▶ [Instruction]
The required output consists solely of the lines from the one containing "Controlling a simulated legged" down to the one containing "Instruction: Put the", both included, each quoted exactly.

-- START OF Records --

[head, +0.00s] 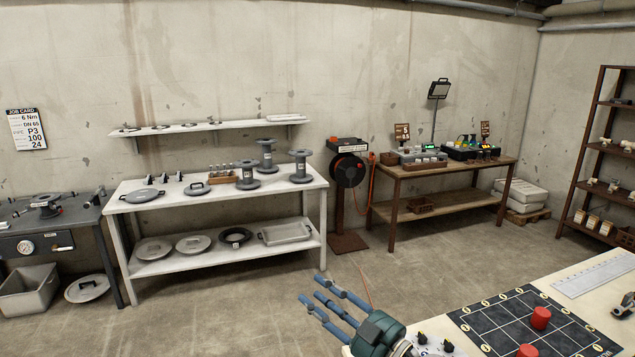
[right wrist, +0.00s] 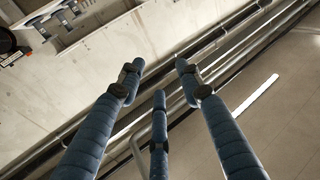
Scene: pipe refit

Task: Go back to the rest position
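My right gripper (head: 325,306) shows at the bottom middle of the head view, with its blue fingers pointing up and left. In the right wrist view my right gripper (right wrist: 158,82) has its three fingers spread apart with nothing between them. It is held in the air, apart from the benches. My left gripper is not in view.
A pale table (head: 585,310) with a dark numbered mat (head: 500,318) and red cylinders is at lower right. A white bench (head: 120,204) with pipe parts stands at the back left. A brown bench (head: 445,172) and a hose reel (head: 347,172) stand behind. Floor between is open.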

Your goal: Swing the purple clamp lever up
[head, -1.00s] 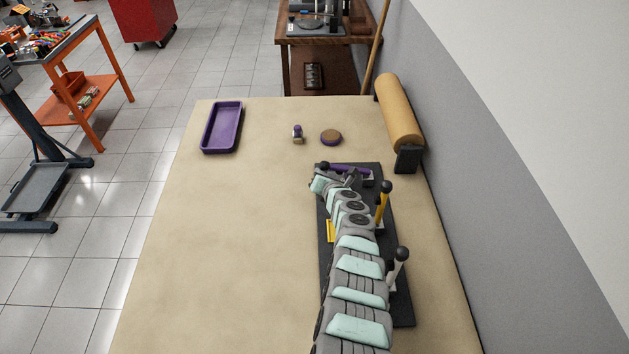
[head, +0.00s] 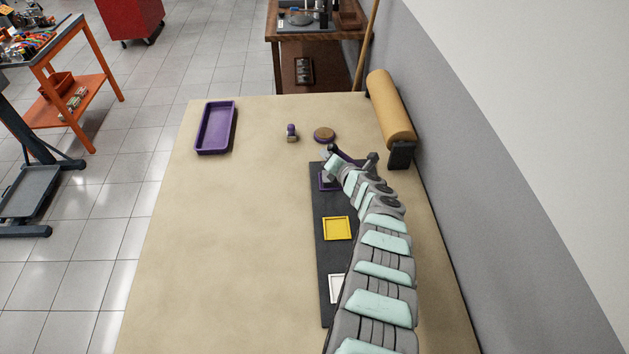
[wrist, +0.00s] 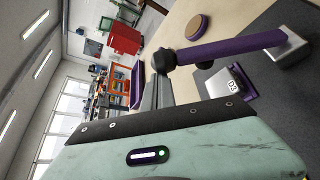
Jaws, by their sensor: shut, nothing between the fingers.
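The purple clamp lever (head: 343,156) is at the far end of the dark board (head: 323,255); my arm partly covers it. In the wrist view the lever (wrist: 225,48) runs from a metal bracket (wrist: 292,48) to a dark round knob (wrist: 164,61). It stands off the board at a slant, though its exact angle is hard to tell. My gripper (wrist: 160,82) is shut and empty, its fingers close to the lever near the knob. I cannot tell whether they touch it. A metal block marked D3 (wrist: 228,84) sits by the purple frame (head: 327,183).
A yellow frame (head: 337,228) and a white frame (head: 336,288) lie along the board. A purple tray (head: 215,128), a small purple-topped piece (head: 291,132) and a round disc (head: 324,134) are on the table. A tan roll (head: 390,108) is by the wall. The table's left is clear.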

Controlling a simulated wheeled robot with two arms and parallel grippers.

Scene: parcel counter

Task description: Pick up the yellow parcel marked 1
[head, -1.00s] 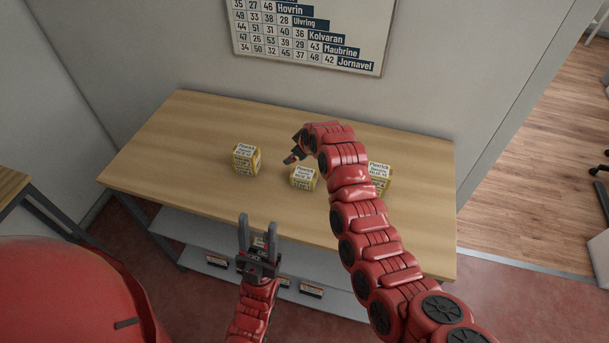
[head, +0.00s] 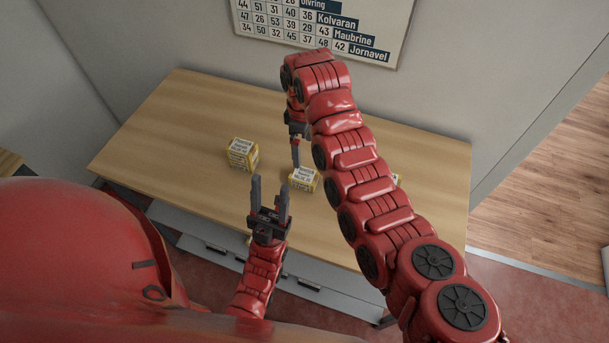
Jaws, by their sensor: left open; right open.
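Three yellow parcels with white labels are on the wooden table. The left parcel (head: 242,154) stands clear. The middle parcel (head: 303,180) is partly covered by my right arm. The right parcel (head: 396,179) is almost wholly hidden behind my right arm. The label marks are too small to tell which one is 1. My right gripper (head: 296,163) points down just behind and left of the middle parcel; its jaws are seen edge-on and hold nothing visible. My left gripper (head: 269,188) is open and empty, fingers pointing up, in front of the middle parcel near the table's front edge.
The wooden table (head: 190,120) has free room at the left and back. A shelf (head: 205,258) with labelled fronts is below it. A chart (head: 320,22) with numbers and names hangs on the wall behind. My right arm crosses the table's right half.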

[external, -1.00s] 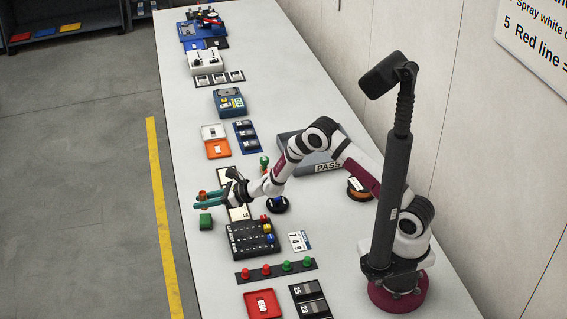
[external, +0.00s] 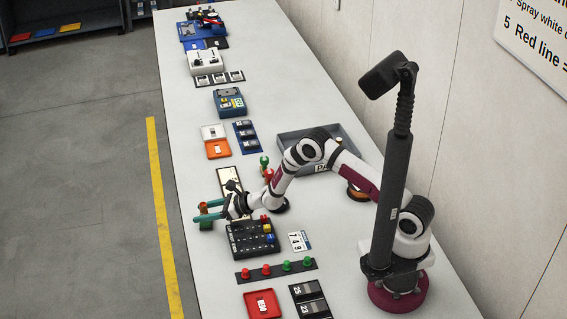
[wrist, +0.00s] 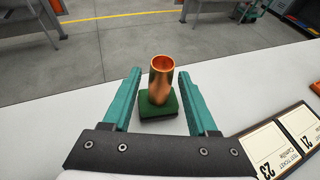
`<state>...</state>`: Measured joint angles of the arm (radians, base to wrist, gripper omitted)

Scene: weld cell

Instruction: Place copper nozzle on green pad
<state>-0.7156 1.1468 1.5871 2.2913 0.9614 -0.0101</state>
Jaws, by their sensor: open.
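The copper nozzle (wrist: 161,78) is an open-topped tube standing upright on the green pad (wrist: 158,111), a small green block on the white table. In the external view the nozzle (external: 203,208) shows between the teal fingers, and the pad (external: 206,226) is mostly hidden under them. My gripper (wrist: 159,75) is open, with one finger on each side of the nozzle and a visible gap on both sides. My gripper also shows in the external view (external: 205,210).
A ticket board (wrist: 285,140) lies close to my gripper's right in the wrist view. A black keypad tray (external: 252,240) sits nearby on the table. The table's edge is just beyond the pad, with the floor and its yellow line (external: 160,200) past it.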

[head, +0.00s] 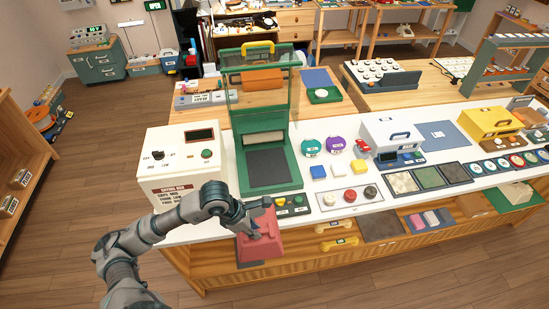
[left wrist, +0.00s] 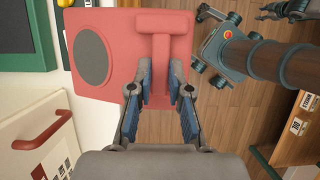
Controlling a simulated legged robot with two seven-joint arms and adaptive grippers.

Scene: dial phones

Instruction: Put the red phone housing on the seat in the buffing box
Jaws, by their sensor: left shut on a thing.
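The red phone housing (head: 262,243) hangs in front of the white counter's near edge. My left gripper (head: 264,220) holds it. In the left wrist view, the housing (left wrist: 112,88) shows a dark round disc and a raised T-shaped part, and the left gripper's fingers (left wrist: 160,92) are shut on the stem of that part. The green box (head: 236,172), which looks like the buffing box, stands behind on the counter with its clear, yellow-handled cover raised. A dark flat pad (head: 268,166), likely the seat, lies empty on its floor.
A white box with a dial and a green button (head: 182,160) stands left of the green box. A small button panel (head: 291,205) sits at its front right. Coloured round tins (head: 335,145) and blocks lie to the right. The floor in front is clear.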

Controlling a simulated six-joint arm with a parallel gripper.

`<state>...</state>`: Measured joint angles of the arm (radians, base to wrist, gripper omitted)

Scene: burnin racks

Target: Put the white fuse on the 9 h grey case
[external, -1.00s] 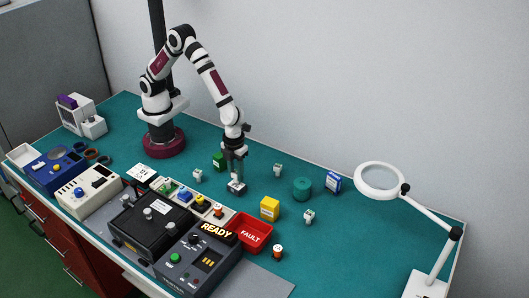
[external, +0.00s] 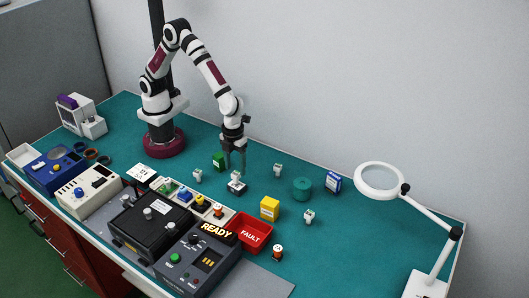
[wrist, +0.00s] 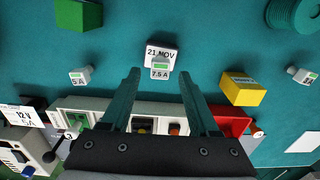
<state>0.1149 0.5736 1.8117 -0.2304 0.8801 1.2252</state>
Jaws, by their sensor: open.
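A small white fuse (external: 235,176) stands on a small dark grey case (external: 237,188) in the middle of the mat. In the wrist view this fuse (wrist: 160,67) reads 7.5 A, and the white label on the case (wrist: 162,52) seems to read 21 NOV; I cannot make out 9 h. Whether the fuse is fully seated is too small to tell.
Other small white fuses stand left (external: 197,175), behind (external: 278,169) and right (external: 309,216) of the case. A green block (external: 219,160), a yellow box (external: 269,208), a red FAULT tray (external: 266,237) and a green coil (external: 302,188) surround it. The mat at right is mostly clear.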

-- END OF Records --

▶ [Answer below]
Controlling a simulated legged robot with two seven-joint arms and adaptive grippers.

Scene: dial phones

Instruction: Put the red phone housing on the seat in the buffing box

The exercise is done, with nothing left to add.